Does IPC Task Force Have Enough Competence, Values And Morals To Succeed?

Perhaps many of you are like me, I see ‘Government’ or ‘Government Relations’  in the title and I usually don’t even skim the article. The article: “IPC Prepares Policy Recommendations to Department of Defense Printed Circuit Board Executive Agent—Emphasis on Strengthening North American PCB Industry” in the April 2009 issue of the IPC Review is a prime example. Until very recently, I was not even aware that such an IPC Task Force even existed. And if I am not aware of this, I would bet a lot of other IPC members are not either–and it might be our fault.

I became aware of this issue with a query on LikedIn asking what the title asks.

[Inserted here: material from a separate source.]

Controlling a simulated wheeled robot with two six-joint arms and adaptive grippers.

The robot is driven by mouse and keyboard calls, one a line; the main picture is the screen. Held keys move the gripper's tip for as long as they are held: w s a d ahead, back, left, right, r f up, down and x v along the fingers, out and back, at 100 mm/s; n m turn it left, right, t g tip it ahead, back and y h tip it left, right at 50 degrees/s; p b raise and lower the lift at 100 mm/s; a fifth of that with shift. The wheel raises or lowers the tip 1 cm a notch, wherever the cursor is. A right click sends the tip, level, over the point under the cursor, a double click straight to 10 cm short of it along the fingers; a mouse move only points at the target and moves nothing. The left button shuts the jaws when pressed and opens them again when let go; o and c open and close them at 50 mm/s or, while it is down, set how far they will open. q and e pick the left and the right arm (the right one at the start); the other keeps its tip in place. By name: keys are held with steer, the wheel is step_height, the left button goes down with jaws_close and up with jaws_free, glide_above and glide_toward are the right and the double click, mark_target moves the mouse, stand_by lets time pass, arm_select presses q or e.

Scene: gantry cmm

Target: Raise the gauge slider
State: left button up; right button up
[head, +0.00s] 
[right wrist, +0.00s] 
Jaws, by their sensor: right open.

I answered: “I cannot answer the question without knowing who is on the Task Force. Generally speaking, the people involved with the IPC are competent and have the interest of the industry at heart,’ to which I got the following response (which seems to have been taken from the IPC report — I took the liberty of editing it for brevity. The original is posted at

 “For more than 50 years, the U.S. domestic printed circuit board industry has supported both the U.S. Department of Defense (DoD) and the consumer electronics market. But several trends have resulted in a dramatic reduction of domestic electronics manufacturing. The effect of these trends result in DoD’s susceptibility to counterfeit parts, unreliable components, and potential for a lack of technological expertise to meet future DoD needs.

DoD’s substantially increased use of commercial off-the-shelf electronics (COTS) has resulted in a shift from DoD’s dependence on domestic defense electronics suppliers to dependence on the global consumer market….”

IPC assembled the IPC DoD PCB Executive Agent Task Force composed of executives from leading North American PCB manufacturers who have extensive knowledge of DoD trends, tactics and procedures. The purpose of the task force is to advise IPC of industry concerns regarding PCBs manufactured for use by DoD. Based on its discussions, the task force created in-depth policy recommendations for DoD to implement that will aid in assuring a PCB industry capable of supporting future DoD needs. The IPC task force, composed of executives from Colonial Circuits, DDi, EIT, Hunter Technology, IMI, Sanmina-SCI, TTM and Vulcan Flex Circuits Corp., was founded to identify industry concerns applied to PCBs manufactured for use by the DoD.

DoD does not fully comprehend the ramifications of a dwindling number of domestic PCB manufacturers capable of supporting DoD requirements for innovative technology. North America still has a competent, competitive and organized supply base. However, IPC is gravely concerned with the loss of high technology manufacturing capabilities of the PCB supply chain that, if not immediately addressed and reversed, will result in a North American PCB industry unable to support DoD requirements. ..”

Well this is commendable, but inadequate. I responded with: “What you outlined addresses one issue of great concern, the DoD supply chain, however, it does not address other concerns of a more technical nature. A lot of the technical issues are driven by the changes forced by the EU RoHS directive of June 1, 2006. While the DoD is exempt, this exemption has little practical value since the rest of the industry, making up the bulk of electronics production, is not exempt and your COTS products need to meet RoHS requirements and capabilities.

This has caused material changes in both components and PCBs, some of which have significantly increased concerns like tin whiskers or significant changes in the PCB base materials affecting thermal, mechanical and electrical properties. One only needs to look at the papers on these issues during IPC APEX EXPO 2009.

So while the Task Force may be able to address the supply chain concerns, typically, these executives may not be fully conversant with the technical issues.”

Those of you working for defense contractors may be able to think of a good avenue to address these issues.